Collection entries:
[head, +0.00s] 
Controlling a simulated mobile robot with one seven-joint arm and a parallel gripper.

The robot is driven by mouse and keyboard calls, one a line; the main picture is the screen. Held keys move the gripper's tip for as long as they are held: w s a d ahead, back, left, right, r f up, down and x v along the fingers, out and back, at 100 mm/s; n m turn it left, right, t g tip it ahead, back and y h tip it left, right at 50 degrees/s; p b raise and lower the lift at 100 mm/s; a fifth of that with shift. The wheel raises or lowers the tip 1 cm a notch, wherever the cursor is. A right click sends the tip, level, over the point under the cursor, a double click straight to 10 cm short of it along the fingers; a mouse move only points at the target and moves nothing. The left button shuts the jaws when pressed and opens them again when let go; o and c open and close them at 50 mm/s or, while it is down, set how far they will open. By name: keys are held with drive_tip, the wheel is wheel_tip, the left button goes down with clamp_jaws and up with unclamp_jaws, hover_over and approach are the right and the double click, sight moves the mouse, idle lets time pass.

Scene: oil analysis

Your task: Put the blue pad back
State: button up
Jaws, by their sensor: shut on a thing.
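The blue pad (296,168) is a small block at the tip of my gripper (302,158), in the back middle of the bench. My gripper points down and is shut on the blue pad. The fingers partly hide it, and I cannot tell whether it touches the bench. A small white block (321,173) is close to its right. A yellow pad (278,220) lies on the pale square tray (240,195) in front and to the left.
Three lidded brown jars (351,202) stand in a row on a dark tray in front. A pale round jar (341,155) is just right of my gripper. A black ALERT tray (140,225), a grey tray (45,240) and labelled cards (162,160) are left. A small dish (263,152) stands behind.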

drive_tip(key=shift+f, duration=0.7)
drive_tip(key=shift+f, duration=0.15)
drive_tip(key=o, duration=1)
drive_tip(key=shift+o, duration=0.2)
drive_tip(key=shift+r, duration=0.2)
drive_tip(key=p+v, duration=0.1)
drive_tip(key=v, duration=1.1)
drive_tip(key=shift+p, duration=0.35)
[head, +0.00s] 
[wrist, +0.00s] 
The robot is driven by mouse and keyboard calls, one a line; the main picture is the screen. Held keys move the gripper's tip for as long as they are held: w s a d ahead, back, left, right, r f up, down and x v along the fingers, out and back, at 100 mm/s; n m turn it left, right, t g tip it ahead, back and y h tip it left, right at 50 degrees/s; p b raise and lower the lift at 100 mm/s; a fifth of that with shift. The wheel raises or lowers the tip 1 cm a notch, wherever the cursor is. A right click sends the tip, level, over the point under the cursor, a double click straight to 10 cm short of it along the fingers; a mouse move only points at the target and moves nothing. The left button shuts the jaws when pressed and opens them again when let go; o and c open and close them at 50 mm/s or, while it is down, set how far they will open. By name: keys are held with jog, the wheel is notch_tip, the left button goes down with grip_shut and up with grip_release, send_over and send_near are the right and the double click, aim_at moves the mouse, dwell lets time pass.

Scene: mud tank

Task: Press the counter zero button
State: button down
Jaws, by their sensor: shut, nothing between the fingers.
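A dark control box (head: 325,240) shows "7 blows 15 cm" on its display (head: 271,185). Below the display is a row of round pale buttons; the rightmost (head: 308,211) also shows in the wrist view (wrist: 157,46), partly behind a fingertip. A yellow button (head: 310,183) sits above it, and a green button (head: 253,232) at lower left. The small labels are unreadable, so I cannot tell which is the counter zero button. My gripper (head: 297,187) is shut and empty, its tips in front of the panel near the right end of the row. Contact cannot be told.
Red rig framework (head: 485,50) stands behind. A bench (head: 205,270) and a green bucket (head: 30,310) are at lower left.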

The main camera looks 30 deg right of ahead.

Task goal:
Copy out each line exactly.

Reply to the exercise:
[head, +0.00s] 
Controlling a simulated mobile robot with one seven-joint arm and a parallel gripper.

The robot is driven by mouse and keyboard calls, one a line; the main picture is the screen. Held keys move the gripper's tip for as long as they are held: w s a d ahead, back, left, right, r f up, down and x v along the fingers, out and back, at 100 mm/s; n m turn it left, right, t g tip it ahead, back and y h tip it left, right at 50 degrees/s; p b raise and lower the lift at 100 mm/s; a fifth of that with shift. The wheel raises or lowers the tip 1 cm a notch, wherever the cursor is. A right click sends the tip, level, over the point under the cursor, a double click straight to 10 cm short of it along the fingers; a mouse move only points at the target and moves nothing. The left button shuts the jaws when pressed and opens them again when let go; o and c open and close them at 50 mm/s or, while it is down, set how far they will open. By name: keys are held with drive_tip, the wheel is wheel_tip, the left button goes down with clamp_jaws and up with unclamp_jaws, hover_over and approach are the right and the double click, sight moves the mouse, idle lets time pass.

Scene: oil analysis

Your task: Put the blue pad back
State: button up
Jaws, by their sensor: shut on a thing.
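The blue pad (296,168) is a small block at the tip of my gripper (302,158), in the back middle of the bench. My gripper points down and is shut on the blue pad. The fingers partly hide it, and I cannot tell whether it touches the bench. A small white block (321,173) is close to its right. A yellow pad (278,220) lies on the pale square tray (240,195) in front and to the left.
Three lidded brown jars (351,202) stand in a row on a dark tray in front. A pale round jar (341,155) is just right of my gripper. A black ALERT tray (140,225), a grey tray (45,240) and labelled cards (162,160) are left. A small dish (263,152) stands behind.

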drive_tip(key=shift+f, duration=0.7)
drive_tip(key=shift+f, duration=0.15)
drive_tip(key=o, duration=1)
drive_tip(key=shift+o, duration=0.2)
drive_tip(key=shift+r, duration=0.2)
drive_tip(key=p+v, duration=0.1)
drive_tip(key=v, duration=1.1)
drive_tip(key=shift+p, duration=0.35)
[head, +0.00s] 
[wrist, +0.00s] 
The robot is driven by mouse and keyboard calls, one a line; the main picture is the screen. Held keys move the gripper's tip for as long as they are held: w s a d ahead, back, left, right, r f up, down and x v along the fingers, out and back, at 100 mm/s; n m turn it left, right, t g tip it ahead, back and y h tip it left, right at 50 degrees/s; p b raise and lower the lift at 100 mm/s; a fifth of that with shift. The wheel raises or lowers the tip 1 cm a notch, wherever the cursor is. A right click sends the tip, level, over the point under the cursor, a double click straight to 10 cm short of it along the fingers; a mouse move only points at the target and moves nothing. The left button shuts the jaws when pressed and opens them again when let go; o and c open and close them at 50 mm/s or, while it is down, set how far they will open. By name: keys are held with jog, the wheel is notch_tip, the left button goes down with grip_shut and up with grip_release, send_over and send_near are the right and the double click, aim_at moves the mouse, dwell lets time pass.

Scene: mud tank

Task: Press the counter zero button
State: button down
Jaws, by their sensor: shut, nothing between the fingers.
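A dark control box (head: 325,240) shows "7 blows 15 cm" on its display (head: 271,185). Below the display is a row of round pale buttons; the rightmost (head: 308,211) also shows in the wrist view (wrist: 157,46), partly behind a fingertip. A yellow button (head: 310,183) sits above it, and a green button (head: 253,232) at lower left. The small labels are unreadable, so I cannot tell which is the counter zero button. My gripper (head: 297,187) is shut and empty, its tips in front of the panel near the right end of the row. Contact cannot be told.
Red rig framework (head: 485,50) stands behind. A bench (head: 205,270) and a green bucket (head: 30,310) are at lower left.

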The main camera looks 30 deg right of ahead.

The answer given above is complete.